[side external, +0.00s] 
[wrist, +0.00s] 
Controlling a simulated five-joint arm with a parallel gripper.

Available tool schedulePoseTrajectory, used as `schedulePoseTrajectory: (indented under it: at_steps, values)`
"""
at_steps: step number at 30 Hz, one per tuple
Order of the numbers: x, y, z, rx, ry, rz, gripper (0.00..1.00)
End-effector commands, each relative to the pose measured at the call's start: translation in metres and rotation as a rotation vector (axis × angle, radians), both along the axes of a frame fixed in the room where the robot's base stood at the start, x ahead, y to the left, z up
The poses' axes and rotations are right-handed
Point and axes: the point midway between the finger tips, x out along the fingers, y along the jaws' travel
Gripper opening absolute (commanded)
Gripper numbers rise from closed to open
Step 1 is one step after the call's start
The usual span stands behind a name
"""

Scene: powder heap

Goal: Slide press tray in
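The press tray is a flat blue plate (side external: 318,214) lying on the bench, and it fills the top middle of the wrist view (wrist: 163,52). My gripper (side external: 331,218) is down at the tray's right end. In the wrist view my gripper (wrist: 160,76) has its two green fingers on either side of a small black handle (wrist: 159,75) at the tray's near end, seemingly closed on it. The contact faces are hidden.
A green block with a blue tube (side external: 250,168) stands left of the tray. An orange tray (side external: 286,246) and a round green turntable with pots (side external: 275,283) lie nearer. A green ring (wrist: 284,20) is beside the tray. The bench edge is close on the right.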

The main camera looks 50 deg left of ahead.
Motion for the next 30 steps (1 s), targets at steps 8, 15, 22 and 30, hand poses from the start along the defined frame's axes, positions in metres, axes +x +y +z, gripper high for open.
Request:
—————
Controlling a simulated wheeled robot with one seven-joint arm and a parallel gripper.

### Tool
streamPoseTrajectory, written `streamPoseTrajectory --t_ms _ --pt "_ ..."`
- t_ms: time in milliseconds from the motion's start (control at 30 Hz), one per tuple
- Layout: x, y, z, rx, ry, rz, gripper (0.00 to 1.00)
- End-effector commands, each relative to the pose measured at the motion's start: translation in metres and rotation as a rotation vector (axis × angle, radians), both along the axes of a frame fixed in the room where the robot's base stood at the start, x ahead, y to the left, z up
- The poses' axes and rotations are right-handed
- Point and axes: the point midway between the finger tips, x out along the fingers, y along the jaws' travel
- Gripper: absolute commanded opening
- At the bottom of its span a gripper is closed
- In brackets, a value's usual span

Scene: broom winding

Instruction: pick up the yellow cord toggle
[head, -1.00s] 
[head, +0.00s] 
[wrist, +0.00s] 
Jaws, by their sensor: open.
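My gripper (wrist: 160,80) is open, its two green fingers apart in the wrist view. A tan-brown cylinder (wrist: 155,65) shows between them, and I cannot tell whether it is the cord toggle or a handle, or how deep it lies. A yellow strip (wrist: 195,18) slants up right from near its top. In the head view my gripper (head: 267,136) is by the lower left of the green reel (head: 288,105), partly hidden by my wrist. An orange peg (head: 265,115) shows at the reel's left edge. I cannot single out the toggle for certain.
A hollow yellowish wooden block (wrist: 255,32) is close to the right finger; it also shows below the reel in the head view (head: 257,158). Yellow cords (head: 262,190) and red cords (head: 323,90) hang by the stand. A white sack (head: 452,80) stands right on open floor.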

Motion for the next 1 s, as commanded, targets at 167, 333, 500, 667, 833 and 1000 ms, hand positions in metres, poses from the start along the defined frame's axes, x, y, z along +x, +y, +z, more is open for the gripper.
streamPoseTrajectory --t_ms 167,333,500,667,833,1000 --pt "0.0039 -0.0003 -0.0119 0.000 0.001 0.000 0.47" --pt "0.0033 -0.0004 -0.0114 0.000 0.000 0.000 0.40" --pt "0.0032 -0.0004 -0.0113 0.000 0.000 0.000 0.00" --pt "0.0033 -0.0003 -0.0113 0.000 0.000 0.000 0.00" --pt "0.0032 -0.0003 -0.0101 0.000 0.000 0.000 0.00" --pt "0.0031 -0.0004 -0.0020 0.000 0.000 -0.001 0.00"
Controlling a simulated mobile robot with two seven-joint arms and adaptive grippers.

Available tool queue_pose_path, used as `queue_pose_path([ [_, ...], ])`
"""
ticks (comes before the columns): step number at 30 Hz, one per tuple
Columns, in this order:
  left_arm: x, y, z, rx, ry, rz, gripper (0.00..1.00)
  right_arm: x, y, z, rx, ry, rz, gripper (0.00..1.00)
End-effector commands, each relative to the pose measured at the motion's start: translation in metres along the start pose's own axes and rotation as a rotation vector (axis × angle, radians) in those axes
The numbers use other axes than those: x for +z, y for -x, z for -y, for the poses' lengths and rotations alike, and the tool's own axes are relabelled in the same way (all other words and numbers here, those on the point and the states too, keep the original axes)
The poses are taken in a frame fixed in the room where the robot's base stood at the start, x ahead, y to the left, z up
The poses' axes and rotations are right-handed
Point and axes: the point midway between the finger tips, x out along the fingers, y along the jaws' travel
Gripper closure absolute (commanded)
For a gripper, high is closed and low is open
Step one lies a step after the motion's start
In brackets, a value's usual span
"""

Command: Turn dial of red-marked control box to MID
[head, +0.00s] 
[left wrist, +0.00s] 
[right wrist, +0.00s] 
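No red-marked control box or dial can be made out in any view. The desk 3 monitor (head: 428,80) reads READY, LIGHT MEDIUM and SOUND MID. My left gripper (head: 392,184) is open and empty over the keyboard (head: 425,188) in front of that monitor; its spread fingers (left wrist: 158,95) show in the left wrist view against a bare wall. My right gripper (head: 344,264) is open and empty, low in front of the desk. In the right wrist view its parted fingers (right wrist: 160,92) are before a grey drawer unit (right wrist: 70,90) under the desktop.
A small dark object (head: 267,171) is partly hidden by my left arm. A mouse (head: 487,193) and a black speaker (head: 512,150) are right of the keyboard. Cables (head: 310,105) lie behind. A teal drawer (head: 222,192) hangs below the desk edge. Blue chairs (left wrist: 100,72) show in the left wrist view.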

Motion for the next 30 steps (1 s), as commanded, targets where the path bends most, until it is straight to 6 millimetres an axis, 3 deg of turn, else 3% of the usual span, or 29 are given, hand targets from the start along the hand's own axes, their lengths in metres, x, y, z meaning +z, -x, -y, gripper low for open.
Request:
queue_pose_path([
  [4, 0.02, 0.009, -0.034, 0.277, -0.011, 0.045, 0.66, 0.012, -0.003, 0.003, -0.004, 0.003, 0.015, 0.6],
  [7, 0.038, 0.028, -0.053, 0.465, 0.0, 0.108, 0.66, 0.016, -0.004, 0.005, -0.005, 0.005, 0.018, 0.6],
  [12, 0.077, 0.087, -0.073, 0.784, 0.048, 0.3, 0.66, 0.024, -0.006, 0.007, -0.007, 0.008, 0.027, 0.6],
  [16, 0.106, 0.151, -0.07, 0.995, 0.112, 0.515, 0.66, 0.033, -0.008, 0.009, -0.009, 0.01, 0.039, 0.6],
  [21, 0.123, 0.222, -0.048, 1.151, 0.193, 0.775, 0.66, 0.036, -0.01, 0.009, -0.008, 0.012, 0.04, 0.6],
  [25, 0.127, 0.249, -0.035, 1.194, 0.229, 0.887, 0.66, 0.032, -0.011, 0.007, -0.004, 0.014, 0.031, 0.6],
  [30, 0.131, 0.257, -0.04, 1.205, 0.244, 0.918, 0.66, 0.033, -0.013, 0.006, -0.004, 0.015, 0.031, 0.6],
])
—————
### PROMPT
Write out, from the lines above, only those from the line with "Controlling a simulated wheeled" to the line with "- At the bottom", exactly as given, including the first and the last.

### EXERCISE SOLUTION
Controlling a simulated wheeled robot with one seven-joint arm and a parallel gripper.

### Tool
streamPoseTrajectory, written `streamPoseTrajectory --t_ms _ --pt "_ ..."`
- t_ms: time in milliseconds from the motion's start (control at 30 Hz), one per tuple
- Layout: x, y, z, rx, ry, rz, gripper (0.00 to 1.00)
- End-effector commands, each relative to the pose measured at the motion's start: translation in metres and rotation as a rotation vector (axis × angle, radians), both along the axes of a frame fixed in the room where the robot's base stood at the start, x ahead, y to the left, z up
- The poses' axes and rotations are right-handed
- Point and axes: the point midway between the finger tips, x out along the fingers, y along the jaws' travel
- Gripper: absolute commanded opening
- At the bottom of its span a gripper is closed

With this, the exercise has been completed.